Goal
Find the lines containing the word "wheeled" and copy every one of them.

Record set
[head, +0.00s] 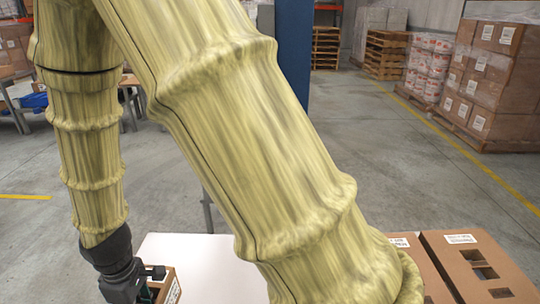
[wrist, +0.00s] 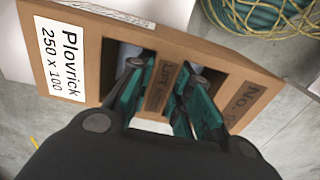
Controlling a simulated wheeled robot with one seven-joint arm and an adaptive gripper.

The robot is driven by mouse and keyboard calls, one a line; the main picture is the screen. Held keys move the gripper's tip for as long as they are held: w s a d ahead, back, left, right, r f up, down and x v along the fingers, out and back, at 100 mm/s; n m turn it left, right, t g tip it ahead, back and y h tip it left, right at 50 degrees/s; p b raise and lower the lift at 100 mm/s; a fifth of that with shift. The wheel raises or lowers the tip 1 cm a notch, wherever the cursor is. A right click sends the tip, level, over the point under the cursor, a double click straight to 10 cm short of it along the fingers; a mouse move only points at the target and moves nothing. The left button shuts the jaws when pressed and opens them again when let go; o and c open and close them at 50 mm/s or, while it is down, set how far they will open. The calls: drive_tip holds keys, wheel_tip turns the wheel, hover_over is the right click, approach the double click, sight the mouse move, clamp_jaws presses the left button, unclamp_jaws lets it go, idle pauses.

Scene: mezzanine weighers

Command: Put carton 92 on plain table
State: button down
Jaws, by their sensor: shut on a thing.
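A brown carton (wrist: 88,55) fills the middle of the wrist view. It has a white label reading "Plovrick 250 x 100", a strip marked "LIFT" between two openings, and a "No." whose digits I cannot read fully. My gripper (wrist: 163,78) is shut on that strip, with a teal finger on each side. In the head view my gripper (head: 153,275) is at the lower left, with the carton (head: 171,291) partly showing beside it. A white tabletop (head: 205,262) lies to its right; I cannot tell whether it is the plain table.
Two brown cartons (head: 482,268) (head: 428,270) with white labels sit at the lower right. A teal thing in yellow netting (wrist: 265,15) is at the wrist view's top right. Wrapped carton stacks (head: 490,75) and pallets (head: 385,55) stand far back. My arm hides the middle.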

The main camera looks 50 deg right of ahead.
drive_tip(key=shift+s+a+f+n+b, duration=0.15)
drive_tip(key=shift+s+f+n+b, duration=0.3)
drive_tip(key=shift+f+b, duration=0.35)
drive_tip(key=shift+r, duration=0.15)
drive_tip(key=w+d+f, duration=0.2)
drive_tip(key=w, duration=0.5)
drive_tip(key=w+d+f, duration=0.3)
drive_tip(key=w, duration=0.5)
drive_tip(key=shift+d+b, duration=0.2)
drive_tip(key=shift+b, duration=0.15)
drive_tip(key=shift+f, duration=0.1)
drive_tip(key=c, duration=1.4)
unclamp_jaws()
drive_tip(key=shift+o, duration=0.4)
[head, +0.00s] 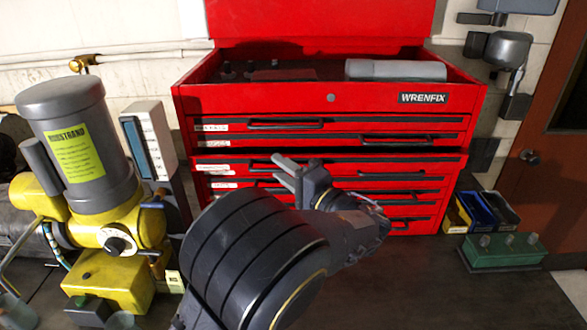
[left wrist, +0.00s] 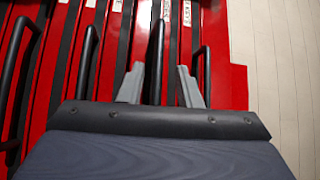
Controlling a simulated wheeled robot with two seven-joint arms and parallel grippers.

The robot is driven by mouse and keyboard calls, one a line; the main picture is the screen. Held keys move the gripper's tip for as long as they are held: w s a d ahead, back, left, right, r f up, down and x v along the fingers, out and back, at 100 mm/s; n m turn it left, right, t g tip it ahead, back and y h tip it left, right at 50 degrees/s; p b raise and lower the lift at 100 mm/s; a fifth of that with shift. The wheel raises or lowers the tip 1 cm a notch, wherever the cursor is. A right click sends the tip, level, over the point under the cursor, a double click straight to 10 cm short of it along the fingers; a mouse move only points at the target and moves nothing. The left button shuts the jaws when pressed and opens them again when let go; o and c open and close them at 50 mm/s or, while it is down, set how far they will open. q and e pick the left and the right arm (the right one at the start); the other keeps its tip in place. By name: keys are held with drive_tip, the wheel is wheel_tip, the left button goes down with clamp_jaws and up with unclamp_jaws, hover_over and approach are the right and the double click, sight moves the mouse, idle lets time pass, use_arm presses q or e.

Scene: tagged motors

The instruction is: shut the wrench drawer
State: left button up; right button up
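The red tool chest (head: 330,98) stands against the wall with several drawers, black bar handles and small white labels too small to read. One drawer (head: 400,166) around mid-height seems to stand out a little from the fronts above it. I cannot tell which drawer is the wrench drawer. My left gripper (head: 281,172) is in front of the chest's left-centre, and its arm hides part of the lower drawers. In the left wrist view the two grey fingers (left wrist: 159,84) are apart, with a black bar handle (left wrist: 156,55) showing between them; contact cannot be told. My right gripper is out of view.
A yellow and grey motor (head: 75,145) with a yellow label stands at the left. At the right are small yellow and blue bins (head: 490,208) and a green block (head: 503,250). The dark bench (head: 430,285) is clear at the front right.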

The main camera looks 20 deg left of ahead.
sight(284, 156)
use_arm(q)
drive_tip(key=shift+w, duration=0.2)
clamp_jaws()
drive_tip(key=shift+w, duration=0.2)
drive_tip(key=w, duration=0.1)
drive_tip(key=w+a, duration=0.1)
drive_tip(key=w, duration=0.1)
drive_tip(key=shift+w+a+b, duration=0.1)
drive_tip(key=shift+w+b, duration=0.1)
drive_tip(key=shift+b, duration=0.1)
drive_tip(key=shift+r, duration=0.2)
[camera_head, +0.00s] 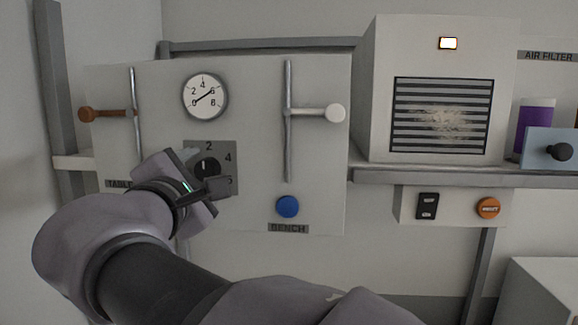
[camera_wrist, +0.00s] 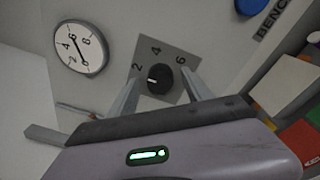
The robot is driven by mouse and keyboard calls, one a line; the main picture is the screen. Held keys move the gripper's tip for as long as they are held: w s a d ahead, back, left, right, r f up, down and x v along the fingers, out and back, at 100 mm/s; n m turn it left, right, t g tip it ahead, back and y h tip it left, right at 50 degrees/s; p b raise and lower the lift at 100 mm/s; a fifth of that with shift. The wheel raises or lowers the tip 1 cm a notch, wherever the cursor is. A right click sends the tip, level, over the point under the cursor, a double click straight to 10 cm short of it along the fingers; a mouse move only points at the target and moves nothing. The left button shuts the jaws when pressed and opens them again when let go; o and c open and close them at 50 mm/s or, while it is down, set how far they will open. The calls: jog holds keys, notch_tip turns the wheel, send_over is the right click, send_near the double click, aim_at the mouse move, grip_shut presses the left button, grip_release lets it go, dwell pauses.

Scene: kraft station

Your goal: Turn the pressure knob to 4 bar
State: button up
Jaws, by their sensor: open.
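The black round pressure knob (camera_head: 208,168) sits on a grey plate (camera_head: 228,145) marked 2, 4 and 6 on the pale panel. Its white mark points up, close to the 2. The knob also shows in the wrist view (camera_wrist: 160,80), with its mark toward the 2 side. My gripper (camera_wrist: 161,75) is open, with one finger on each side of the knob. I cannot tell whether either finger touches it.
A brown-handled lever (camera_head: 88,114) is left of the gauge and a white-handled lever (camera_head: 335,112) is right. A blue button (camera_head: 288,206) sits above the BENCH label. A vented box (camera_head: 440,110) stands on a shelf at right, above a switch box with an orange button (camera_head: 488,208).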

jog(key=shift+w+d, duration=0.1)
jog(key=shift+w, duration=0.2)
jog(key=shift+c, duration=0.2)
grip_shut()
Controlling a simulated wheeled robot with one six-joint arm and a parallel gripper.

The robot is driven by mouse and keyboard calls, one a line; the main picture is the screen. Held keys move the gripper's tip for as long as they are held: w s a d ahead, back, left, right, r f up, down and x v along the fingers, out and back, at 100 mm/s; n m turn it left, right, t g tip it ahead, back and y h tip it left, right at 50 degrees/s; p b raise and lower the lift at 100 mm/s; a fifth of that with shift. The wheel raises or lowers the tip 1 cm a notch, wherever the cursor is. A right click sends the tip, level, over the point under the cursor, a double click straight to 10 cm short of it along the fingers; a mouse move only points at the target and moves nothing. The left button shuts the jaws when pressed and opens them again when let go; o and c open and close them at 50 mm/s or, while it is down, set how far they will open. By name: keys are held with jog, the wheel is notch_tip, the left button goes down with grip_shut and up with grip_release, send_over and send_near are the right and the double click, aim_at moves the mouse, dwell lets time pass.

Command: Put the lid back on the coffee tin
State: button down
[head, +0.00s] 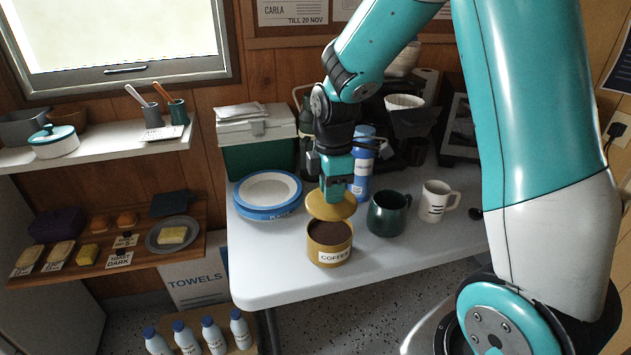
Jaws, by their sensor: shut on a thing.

Solution for this task
Controlling a simulated wheeled robot with one seven-joint arm and an adaptive gripper.
Controlling a simulated wheeled robot with two seven-joint arms and parallel grippers.
Controlling a simulated wheeled robot with one six-joint arm and a parallel gripper.

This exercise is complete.